→ What you will do
In the entries below, count every line containing "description". Return the number and nothing else.

→ Data for processing
══════
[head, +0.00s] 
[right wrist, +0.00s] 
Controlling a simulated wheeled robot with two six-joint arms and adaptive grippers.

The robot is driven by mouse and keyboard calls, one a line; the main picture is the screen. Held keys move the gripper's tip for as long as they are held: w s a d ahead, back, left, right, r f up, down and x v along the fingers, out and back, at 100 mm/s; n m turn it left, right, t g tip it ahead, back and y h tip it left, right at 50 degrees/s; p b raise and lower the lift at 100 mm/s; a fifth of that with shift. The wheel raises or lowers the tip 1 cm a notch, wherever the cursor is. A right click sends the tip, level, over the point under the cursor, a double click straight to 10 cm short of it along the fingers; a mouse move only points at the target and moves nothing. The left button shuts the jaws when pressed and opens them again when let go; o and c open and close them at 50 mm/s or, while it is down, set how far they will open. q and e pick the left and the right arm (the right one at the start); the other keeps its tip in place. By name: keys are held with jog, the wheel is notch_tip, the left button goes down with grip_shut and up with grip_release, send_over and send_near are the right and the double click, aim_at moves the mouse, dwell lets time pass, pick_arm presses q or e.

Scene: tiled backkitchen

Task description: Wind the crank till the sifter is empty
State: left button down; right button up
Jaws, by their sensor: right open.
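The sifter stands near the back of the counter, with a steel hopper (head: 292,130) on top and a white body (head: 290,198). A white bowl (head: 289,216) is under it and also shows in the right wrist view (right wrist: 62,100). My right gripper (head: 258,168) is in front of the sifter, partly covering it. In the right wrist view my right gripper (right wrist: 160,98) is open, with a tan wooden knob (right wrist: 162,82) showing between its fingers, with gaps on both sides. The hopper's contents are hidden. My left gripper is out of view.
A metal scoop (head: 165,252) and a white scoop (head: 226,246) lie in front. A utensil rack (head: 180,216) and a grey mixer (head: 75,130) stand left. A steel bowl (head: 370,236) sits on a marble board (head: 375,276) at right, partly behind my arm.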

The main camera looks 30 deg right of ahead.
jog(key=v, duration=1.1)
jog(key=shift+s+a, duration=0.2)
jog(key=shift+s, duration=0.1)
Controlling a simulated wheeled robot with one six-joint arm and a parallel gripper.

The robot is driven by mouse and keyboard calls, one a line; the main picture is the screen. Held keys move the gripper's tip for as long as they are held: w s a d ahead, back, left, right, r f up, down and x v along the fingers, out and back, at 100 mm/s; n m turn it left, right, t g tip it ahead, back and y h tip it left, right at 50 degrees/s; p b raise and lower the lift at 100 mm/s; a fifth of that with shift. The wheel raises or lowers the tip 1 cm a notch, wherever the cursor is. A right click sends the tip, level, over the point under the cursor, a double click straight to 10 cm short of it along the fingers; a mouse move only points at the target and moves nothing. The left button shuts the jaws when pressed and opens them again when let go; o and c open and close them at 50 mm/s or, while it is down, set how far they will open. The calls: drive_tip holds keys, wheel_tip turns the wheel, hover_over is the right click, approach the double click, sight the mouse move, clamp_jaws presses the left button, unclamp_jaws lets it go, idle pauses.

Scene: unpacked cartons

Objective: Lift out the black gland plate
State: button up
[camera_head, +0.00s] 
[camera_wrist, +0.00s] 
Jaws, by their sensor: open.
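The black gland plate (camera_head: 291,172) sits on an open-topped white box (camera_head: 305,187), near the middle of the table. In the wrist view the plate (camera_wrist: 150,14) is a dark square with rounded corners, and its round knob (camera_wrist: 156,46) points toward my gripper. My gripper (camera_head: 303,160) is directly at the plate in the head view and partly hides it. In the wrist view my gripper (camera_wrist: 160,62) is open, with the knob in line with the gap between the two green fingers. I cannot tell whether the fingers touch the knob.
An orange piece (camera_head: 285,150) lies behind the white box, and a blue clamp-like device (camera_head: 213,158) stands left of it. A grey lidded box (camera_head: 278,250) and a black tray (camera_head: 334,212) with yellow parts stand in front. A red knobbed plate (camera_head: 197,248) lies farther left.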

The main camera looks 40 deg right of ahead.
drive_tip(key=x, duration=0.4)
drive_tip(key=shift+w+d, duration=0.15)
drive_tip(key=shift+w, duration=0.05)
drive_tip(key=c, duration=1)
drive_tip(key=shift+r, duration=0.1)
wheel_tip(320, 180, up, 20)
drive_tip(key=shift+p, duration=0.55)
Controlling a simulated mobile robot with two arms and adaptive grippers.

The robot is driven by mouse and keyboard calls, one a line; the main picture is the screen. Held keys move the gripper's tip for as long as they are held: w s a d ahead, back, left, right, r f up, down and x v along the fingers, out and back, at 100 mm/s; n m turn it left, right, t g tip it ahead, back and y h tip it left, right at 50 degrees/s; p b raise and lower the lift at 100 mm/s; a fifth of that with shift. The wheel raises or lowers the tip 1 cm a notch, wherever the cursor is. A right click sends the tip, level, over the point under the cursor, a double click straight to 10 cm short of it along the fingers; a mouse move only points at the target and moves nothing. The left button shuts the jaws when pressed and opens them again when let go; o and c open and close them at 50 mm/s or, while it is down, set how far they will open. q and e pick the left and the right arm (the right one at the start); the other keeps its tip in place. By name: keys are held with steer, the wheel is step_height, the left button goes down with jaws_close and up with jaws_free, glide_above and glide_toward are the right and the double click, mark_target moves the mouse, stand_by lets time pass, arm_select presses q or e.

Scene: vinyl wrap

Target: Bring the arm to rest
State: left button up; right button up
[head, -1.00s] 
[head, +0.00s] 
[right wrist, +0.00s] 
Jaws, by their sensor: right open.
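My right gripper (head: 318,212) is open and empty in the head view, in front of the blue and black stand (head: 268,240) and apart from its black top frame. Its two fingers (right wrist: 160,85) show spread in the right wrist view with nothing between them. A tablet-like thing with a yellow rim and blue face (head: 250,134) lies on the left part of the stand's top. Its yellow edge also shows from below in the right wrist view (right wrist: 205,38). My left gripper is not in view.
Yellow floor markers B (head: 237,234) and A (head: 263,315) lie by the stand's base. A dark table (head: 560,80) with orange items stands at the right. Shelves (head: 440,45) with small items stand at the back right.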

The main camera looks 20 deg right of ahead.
══════
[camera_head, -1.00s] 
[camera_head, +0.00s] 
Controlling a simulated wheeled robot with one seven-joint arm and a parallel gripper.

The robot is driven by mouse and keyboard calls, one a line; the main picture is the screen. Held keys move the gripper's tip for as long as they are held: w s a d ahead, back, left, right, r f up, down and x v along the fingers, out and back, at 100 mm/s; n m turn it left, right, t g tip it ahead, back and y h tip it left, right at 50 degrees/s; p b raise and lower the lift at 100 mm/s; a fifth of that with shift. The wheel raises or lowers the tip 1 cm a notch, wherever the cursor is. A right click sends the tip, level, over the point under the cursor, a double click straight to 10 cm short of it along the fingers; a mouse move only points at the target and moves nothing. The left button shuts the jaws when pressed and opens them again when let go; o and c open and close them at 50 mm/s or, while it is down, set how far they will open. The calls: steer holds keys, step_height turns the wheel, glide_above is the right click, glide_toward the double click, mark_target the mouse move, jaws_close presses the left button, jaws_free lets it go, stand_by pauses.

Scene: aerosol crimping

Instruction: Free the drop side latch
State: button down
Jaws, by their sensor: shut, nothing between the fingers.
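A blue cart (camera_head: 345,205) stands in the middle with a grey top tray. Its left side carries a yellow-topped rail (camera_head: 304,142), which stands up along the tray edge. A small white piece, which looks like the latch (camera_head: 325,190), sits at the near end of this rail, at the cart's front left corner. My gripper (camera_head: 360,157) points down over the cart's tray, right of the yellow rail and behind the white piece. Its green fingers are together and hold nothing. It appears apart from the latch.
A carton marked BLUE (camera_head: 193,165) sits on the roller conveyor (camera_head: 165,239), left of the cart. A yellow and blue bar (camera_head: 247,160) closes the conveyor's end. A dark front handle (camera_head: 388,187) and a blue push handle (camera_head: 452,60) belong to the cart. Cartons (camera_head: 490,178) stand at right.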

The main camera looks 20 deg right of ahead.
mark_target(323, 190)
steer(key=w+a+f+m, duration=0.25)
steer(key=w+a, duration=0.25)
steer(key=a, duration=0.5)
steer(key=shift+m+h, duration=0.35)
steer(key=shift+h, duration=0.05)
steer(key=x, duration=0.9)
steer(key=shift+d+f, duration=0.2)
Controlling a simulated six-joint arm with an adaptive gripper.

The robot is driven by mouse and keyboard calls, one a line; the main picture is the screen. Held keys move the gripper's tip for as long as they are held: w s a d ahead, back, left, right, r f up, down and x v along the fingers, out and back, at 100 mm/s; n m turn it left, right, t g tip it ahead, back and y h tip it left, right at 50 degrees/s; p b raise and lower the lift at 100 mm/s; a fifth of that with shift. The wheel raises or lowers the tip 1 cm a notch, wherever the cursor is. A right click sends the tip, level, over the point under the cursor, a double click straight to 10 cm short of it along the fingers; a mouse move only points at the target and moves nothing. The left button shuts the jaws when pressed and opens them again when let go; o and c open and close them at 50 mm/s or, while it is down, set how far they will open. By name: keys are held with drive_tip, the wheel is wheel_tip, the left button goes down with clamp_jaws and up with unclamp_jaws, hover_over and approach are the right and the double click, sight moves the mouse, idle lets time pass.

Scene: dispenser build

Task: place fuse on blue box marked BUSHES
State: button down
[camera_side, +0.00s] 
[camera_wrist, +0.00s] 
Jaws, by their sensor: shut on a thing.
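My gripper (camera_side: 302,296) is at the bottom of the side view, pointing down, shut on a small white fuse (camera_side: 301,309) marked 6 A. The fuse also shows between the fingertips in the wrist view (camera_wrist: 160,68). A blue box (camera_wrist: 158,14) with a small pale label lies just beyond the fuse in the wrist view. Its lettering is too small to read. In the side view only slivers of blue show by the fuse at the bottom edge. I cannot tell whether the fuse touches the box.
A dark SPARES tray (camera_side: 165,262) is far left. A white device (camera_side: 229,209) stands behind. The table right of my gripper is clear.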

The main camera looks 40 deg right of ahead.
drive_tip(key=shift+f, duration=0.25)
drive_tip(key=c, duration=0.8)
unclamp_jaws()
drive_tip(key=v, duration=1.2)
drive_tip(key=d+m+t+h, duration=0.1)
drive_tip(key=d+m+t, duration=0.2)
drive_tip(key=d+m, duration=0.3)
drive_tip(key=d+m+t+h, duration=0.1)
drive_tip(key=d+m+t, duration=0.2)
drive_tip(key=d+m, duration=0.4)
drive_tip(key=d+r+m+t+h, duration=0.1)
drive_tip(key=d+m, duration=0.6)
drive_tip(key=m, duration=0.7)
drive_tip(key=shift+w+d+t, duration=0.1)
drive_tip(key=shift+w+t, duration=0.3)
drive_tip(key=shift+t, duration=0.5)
══════
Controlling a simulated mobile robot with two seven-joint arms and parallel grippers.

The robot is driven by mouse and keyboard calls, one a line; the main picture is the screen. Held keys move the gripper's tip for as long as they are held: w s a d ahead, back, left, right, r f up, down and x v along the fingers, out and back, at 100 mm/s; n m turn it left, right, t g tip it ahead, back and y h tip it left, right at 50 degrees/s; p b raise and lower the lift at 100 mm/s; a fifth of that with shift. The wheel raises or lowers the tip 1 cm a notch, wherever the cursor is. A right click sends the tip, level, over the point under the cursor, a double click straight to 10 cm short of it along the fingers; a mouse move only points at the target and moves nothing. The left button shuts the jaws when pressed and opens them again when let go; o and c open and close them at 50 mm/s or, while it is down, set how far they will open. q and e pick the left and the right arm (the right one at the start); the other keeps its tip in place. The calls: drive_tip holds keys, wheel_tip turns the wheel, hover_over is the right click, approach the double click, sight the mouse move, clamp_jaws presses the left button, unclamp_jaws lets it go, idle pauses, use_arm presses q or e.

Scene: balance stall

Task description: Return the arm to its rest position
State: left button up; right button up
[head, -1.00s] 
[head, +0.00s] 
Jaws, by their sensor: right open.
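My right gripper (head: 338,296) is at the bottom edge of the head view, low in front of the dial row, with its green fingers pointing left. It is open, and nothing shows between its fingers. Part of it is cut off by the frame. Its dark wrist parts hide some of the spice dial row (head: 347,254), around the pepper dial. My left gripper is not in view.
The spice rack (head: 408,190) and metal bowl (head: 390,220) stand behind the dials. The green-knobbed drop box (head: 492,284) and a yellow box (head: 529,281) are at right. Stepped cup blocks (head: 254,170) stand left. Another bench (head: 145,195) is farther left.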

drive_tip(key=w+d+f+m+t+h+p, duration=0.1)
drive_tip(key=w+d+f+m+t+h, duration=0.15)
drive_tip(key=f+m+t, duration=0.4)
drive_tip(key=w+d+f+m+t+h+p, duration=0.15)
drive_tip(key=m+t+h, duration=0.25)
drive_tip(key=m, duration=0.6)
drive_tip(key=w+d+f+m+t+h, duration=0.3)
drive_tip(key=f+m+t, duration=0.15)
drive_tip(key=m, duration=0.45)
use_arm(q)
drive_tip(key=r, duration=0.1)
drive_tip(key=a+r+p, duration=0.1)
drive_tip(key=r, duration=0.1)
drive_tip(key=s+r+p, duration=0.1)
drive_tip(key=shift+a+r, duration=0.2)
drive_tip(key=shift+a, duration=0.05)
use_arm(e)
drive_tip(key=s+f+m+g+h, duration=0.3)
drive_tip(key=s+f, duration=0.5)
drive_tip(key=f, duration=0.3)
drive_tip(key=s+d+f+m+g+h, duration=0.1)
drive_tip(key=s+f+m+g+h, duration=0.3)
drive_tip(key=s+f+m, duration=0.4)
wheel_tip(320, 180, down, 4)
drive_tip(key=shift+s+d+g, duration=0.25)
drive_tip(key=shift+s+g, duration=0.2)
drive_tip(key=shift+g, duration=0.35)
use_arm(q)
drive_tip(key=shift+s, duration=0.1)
══════
→ Exercise response
2